As the soldiers navigated through the valley, a firefight quickly erupted, with insurgent sniper fire, rocket-propelled grenades, and small arms and machine gun fire forcing the unit into a defensive fighting position, according to an Army news release.
Shurer’s unit received word another forward-assault unit was also pinned down at another location and had sustained multiple casualties. He moved quickly through a hail of bullets toward the base of the mountain to reach the pinned-down unit. While on the move, Shurer stopped to treat a soldier wounded in his neck by shrapnel from a RPG blast.
Shurer spent the next hour fighting across several hundred meters and killing multiple insurgents before reaching the pinned-down unit and immediately aiding four critically wounded U.S. soldiers and 10 injured Afghan commandos.
Shortly after, Shurer and his unit’s sergeant were shot at the same time, though he still managed to run 15 meters through a barrage of gunfire to help his sergeant. Despite a bullet hitting his helmet and a gunshot wound to his arm, Shurer pulled his sergeant to cover and rendered care.
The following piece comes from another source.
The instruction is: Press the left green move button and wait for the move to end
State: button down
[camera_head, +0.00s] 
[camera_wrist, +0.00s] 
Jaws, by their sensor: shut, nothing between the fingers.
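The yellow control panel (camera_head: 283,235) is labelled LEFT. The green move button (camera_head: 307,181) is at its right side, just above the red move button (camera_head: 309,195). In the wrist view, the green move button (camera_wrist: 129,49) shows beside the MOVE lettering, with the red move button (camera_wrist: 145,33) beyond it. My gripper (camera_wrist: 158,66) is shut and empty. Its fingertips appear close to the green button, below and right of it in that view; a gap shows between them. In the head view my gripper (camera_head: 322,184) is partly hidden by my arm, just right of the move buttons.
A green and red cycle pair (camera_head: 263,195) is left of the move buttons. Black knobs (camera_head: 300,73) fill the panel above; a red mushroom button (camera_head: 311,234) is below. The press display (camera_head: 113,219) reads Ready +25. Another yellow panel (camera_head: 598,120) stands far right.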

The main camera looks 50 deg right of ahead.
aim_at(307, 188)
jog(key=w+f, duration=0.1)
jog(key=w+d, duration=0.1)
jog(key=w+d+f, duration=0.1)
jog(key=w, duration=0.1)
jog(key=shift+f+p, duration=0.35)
Shurer then moved back through heavy gunfire to help aid another soldier who lost his right leg.
For the next several hours, Shurer helped keep the large insurgent force at bay while simultaneously providing care to other wounded soldiers. Shurer’s actions helped save the lives of the casualties that day, according to the Army.
Using some nylon webbing that he found, Shurer also helped evacuate three critically wounded soldiers down a near-vertical 60-foot cliff, all while avoiding rounds of enemy gunfire and physically shielding the others from falling debris caused by numerous airstrikes.